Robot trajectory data
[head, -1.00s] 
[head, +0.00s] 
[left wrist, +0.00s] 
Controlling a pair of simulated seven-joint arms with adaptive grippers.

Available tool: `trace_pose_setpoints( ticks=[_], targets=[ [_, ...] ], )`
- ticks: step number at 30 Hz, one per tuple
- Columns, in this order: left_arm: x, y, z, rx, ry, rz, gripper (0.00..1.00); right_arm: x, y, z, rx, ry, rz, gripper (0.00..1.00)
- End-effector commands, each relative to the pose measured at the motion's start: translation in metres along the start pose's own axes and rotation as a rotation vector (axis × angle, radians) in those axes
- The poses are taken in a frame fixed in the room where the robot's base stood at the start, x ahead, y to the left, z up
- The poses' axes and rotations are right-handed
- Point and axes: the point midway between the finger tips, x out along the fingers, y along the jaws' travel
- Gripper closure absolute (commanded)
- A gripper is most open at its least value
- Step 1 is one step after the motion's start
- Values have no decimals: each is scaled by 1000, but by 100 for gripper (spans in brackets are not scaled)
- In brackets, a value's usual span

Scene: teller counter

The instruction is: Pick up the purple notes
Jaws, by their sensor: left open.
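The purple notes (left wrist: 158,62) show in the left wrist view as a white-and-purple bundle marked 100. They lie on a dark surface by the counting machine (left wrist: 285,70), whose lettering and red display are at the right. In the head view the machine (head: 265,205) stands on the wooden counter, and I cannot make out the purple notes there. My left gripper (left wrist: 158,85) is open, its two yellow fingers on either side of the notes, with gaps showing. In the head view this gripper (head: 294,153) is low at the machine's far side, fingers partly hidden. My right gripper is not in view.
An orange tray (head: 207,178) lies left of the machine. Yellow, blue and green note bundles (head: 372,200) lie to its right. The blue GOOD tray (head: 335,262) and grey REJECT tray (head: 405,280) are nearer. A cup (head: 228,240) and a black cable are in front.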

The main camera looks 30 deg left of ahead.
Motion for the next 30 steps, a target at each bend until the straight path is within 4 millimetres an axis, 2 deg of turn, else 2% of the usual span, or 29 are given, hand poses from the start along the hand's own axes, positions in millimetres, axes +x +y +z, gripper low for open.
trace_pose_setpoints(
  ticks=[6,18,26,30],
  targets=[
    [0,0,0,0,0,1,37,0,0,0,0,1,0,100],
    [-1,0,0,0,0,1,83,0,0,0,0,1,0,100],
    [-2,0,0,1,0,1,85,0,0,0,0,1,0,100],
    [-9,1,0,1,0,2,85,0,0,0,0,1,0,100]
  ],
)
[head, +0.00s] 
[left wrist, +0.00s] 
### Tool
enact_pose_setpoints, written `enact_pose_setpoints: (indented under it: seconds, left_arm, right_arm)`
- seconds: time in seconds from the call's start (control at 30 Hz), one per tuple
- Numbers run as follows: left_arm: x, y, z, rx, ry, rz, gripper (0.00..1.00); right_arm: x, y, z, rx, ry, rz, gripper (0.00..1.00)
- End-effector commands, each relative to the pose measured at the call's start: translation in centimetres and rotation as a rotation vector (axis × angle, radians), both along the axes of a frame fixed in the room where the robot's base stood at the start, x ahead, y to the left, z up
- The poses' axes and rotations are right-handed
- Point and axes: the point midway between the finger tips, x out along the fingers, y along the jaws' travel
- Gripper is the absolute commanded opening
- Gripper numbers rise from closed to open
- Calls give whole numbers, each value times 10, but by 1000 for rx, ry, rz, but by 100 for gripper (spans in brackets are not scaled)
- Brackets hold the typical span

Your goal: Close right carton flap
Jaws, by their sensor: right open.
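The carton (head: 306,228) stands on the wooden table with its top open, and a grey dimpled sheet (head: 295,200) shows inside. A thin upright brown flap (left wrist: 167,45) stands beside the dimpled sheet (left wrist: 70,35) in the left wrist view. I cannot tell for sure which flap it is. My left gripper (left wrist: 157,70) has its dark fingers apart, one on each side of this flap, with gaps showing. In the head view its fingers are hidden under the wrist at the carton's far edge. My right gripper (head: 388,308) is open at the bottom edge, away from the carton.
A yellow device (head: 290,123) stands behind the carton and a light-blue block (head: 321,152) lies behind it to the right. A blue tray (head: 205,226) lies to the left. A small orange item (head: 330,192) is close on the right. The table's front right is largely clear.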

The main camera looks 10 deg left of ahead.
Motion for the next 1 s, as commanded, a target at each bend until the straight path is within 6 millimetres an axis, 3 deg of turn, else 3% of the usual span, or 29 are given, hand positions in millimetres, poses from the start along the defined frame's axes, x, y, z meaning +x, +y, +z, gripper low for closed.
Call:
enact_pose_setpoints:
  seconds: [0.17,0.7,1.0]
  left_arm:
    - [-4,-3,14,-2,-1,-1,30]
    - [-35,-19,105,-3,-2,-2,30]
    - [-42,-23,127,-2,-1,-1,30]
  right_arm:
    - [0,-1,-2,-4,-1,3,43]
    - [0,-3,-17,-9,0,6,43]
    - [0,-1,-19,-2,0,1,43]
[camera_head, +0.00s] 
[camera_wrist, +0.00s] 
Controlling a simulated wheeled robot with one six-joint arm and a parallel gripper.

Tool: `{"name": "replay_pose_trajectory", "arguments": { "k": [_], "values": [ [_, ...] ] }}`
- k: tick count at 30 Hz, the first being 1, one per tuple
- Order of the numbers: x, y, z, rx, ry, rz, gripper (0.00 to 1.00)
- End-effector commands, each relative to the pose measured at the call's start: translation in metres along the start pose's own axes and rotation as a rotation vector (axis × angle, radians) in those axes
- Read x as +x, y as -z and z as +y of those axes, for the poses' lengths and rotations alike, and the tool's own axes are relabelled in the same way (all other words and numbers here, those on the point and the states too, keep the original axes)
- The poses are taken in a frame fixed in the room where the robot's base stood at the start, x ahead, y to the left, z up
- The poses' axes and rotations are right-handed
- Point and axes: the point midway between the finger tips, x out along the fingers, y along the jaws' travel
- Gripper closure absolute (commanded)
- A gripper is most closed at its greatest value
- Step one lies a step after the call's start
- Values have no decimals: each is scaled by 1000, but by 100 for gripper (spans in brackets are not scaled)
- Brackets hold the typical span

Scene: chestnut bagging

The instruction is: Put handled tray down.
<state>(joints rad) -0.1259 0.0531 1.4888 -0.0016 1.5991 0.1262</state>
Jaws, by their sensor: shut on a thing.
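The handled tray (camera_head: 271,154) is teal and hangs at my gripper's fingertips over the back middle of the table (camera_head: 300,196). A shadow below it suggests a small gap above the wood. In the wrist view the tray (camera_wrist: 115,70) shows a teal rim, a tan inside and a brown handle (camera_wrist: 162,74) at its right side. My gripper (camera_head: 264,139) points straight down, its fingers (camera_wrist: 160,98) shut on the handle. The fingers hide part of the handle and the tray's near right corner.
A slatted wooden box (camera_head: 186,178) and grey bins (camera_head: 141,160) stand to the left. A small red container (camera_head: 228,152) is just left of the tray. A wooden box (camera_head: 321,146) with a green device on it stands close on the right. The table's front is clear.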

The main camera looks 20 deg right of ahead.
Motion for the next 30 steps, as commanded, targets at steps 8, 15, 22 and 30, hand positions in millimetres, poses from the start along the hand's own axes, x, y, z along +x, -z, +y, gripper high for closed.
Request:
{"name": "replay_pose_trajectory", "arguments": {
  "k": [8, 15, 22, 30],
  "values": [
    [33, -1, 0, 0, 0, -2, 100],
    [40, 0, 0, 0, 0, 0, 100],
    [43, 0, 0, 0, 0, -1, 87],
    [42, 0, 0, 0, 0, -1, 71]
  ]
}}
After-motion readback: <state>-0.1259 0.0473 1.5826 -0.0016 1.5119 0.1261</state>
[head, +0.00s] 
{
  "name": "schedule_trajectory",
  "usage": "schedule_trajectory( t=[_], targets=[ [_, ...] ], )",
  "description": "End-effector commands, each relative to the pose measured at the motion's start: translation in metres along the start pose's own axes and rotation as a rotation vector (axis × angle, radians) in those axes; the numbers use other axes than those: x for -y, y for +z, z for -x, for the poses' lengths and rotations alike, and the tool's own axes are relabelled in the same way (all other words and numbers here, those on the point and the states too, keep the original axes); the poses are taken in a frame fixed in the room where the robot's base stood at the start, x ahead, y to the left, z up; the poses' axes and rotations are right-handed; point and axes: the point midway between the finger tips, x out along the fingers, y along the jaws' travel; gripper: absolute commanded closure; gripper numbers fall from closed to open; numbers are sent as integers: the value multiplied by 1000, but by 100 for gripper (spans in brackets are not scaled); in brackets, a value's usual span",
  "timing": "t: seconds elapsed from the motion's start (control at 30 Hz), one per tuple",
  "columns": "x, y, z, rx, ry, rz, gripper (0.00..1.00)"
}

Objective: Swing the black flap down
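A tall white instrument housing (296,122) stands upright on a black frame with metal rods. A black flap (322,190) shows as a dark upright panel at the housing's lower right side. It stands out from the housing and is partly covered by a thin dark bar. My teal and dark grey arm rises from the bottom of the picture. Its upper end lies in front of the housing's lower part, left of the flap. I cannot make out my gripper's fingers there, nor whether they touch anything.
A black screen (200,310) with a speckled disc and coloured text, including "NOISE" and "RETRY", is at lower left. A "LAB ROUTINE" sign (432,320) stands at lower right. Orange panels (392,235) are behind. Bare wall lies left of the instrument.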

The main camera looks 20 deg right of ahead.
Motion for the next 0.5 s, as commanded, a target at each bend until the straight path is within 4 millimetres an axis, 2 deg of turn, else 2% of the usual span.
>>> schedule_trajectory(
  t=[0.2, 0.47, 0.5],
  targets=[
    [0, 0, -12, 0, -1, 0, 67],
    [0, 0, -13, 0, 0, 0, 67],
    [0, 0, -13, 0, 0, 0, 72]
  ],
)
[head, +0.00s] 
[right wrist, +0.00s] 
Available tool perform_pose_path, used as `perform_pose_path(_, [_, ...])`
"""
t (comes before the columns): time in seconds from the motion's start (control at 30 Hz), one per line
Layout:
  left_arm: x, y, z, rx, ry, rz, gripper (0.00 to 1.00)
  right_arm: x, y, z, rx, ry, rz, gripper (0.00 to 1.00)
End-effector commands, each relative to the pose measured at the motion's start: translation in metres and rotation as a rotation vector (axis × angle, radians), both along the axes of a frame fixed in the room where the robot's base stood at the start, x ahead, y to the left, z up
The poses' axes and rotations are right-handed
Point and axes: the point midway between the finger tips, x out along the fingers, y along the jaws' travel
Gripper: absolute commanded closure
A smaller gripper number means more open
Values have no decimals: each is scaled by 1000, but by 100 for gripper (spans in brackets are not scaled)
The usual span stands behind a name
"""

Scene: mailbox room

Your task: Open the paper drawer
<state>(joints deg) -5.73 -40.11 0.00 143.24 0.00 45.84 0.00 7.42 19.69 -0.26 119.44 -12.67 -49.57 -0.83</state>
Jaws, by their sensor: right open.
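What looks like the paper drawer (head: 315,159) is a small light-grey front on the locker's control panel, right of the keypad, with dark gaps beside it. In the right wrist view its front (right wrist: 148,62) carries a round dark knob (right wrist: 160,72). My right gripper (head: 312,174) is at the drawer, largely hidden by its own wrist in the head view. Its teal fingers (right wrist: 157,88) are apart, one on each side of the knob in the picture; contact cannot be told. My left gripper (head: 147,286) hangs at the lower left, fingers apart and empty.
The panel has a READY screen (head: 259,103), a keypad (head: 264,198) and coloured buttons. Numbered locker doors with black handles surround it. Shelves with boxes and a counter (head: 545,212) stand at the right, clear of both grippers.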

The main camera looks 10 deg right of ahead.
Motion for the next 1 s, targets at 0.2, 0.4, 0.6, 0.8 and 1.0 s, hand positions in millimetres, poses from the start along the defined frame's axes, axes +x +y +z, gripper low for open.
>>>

## BRIEF
Report the count of lines in the entries that contain the string "tuple", and nothing besides it.

## RESULT OF THIS EXERCISE
4